Adventureland is one of those movies in which the setting—the time and place—are more interesting than the characters that populate it. Set in a rundown amusement park during the Regan years, it’s a coming of age story of James (The Squid and the Whale’s Jesse Eisenberg), a sensitive teen whose plans of moving to New York to attend grad school at Columbia are derailed when his father is downsized and money becomes tight. To get out of Pittsburgh and his stultifying suburban life he needs to get a job. Trouble is he has no skills, just a degree in Renaissance studies and, “Unless someone wants help restoring a fresco,” he says, “I’m screwed.” He eventually lands a gig at Adventureland handing out stuffed animals to the few carnival goers lucky enough to beat the amusement park’s rigged games.
The characters at the park seem like an interesting bunch. There’s the part-time musician, womanizer and maintenance man Connell (Ryan Reynolds), who claims to have jammed with Lou Reed, even though he refers to one of Reed’s best known songs as Shed A Little Love instead of Satellite of Love; his best friend from grade four Tommy Frigo (Matt Bush) who wears a t-shirt that says “I’m Frigo! Kapeesh!!” and has the unsettling habit of punching James below the belt two or three times a day; the pipe-smoking Joel (Martin Starr), a self loathing Gogol obsessed intellectual who characterizes their jobs as the “work of pathetic morons” and Em (Kirsten Stewart) a pretty but dour tomboy who favors baggy Lou Reed t-shirts.

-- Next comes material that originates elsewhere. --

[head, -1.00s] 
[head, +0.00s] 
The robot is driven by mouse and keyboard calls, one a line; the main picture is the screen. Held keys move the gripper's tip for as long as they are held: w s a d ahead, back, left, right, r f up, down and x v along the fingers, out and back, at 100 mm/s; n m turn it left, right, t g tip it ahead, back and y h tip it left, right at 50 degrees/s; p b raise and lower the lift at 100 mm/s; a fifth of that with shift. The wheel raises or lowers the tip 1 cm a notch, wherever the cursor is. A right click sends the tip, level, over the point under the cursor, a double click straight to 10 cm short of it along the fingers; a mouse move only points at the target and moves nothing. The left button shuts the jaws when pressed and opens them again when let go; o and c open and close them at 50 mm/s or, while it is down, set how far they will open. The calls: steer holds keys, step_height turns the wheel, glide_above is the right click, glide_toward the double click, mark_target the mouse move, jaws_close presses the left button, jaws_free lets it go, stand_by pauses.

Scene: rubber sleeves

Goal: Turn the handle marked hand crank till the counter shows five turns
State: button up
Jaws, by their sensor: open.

It’s an interesting canvas but director Greg Mottola, who based the screenplay on his own experiences of working at the real-life Adventureland, doesn’t bring the same kind of zip to the situations or characters as he did in his last movie, the sublime Superbad.
Adventureland breathes the same air as its predecessor but is much different in tone. The goofy guys in Superbad are gone, replaced by James, a young boy who early on makes a mixed tape for Em of his favorite bummer songs, including Lou Reed’s doleful Pale Blues Eyes, which sets the movie’s downbeat tone.
This is not to say there aren’t humorous moments. Bill Hader shines as the larger-than-life park manager and James’s story about his mom reading his diary—he had to start writing it in Italian to throw her off—is hilarious but the overall tone is sweet rather than funny.
As James Eisenberg is appealing enough, but I’m guessing after the success of Twilight this movie will find an audience based on the popularity of co-star Kristen Stewart. Since playing Bella in the vampire franchise she’s become a hot item, and with her naturally down turned mouth she does sullen like no other young actress working today.
Adentureland, with it’s carefully picked 80s soundtrack and close attention to period details is an interesting time capsule of the decade of greed from a teenager’s perspective. I just wish I had cared more about the characters and less about the set decoration.